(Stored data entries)
═══

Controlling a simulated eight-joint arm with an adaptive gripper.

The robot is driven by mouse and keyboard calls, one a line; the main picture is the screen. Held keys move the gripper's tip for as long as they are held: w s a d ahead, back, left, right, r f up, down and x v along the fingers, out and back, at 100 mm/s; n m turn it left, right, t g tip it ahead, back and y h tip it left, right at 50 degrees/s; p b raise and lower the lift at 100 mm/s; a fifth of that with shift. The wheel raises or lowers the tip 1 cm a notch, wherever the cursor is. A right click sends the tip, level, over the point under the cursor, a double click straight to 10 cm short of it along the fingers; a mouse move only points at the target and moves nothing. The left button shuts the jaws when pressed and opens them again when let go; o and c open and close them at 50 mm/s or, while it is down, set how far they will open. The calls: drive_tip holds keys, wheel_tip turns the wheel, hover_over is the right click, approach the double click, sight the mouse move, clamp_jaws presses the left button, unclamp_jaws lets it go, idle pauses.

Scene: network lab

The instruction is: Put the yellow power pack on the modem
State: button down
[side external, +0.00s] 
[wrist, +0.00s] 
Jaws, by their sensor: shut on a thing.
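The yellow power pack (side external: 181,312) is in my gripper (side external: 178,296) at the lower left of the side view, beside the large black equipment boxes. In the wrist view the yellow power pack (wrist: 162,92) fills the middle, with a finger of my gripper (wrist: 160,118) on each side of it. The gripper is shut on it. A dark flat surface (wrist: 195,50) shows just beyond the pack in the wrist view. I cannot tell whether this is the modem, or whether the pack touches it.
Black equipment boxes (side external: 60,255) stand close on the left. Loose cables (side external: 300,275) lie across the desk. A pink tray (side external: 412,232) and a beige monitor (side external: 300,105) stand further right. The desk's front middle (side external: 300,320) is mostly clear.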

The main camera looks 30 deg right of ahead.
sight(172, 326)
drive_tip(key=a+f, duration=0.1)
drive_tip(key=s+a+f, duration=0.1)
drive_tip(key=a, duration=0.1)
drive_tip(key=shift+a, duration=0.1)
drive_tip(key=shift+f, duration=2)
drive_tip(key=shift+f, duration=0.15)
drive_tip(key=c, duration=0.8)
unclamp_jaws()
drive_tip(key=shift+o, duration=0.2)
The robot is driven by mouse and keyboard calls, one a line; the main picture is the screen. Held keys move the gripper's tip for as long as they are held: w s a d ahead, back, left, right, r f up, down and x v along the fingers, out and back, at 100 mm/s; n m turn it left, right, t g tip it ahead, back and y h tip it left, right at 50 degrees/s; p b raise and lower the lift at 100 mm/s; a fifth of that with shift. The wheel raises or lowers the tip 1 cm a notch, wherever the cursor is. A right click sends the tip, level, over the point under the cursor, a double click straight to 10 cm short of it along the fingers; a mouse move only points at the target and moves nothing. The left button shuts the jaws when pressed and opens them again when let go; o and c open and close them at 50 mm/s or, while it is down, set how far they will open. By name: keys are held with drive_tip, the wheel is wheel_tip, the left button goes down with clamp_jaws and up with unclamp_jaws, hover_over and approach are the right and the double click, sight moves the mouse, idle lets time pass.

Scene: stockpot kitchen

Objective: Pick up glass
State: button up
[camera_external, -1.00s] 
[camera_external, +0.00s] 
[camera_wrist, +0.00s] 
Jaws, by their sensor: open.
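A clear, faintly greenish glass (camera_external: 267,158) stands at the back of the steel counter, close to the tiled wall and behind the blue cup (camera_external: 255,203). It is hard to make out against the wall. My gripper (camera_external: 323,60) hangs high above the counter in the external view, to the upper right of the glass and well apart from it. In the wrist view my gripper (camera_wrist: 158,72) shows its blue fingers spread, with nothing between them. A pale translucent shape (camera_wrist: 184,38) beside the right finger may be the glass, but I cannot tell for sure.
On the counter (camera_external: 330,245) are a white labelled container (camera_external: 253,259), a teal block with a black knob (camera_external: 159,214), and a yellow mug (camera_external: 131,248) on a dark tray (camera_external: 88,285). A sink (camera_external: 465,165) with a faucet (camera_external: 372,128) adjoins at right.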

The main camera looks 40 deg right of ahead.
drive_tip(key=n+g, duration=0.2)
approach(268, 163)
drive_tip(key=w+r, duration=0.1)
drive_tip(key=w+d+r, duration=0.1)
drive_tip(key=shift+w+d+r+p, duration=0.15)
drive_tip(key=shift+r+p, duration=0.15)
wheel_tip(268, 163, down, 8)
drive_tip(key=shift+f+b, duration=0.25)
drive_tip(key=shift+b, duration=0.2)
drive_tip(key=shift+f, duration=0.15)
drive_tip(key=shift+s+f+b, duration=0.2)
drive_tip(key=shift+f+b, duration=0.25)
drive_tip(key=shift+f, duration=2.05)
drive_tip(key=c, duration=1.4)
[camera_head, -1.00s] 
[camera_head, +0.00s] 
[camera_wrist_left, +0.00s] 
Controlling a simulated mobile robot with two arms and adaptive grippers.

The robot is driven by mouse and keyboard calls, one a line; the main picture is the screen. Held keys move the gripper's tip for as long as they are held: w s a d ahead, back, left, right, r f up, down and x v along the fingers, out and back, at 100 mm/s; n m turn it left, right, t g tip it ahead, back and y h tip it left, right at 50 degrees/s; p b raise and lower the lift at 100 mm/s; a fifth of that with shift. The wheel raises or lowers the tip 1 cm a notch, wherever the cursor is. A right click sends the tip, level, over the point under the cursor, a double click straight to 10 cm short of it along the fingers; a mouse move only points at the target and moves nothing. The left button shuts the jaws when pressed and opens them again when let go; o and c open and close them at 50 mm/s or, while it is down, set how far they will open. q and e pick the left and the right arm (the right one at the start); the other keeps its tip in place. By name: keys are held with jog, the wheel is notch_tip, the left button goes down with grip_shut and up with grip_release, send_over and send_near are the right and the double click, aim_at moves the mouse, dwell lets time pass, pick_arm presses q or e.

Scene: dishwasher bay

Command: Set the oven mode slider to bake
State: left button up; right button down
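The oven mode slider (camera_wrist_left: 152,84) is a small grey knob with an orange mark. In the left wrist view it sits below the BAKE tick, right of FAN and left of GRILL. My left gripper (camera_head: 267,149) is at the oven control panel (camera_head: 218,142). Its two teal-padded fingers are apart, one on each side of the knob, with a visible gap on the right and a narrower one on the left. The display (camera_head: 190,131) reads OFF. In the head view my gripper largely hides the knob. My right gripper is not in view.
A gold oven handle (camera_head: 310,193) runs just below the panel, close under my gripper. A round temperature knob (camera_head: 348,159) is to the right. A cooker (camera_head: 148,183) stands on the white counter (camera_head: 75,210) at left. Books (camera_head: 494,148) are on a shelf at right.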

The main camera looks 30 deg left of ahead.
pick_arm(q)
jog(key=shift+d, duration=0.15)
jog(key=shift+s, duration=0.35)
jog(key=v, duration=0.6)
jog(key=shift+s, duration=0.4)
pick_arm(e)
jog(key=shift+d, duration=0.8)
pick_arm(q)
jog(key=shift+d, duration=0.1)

═══

Will you return exactly the lines above from the one with "The instruction is: Put" down to the one with "[wrist, +0.00s]", counting both as part of the range?

The instruction is: Put the yellow power pack on the modem
State: button down
[side external, +0.00s] 
[wrist, +0.00s] 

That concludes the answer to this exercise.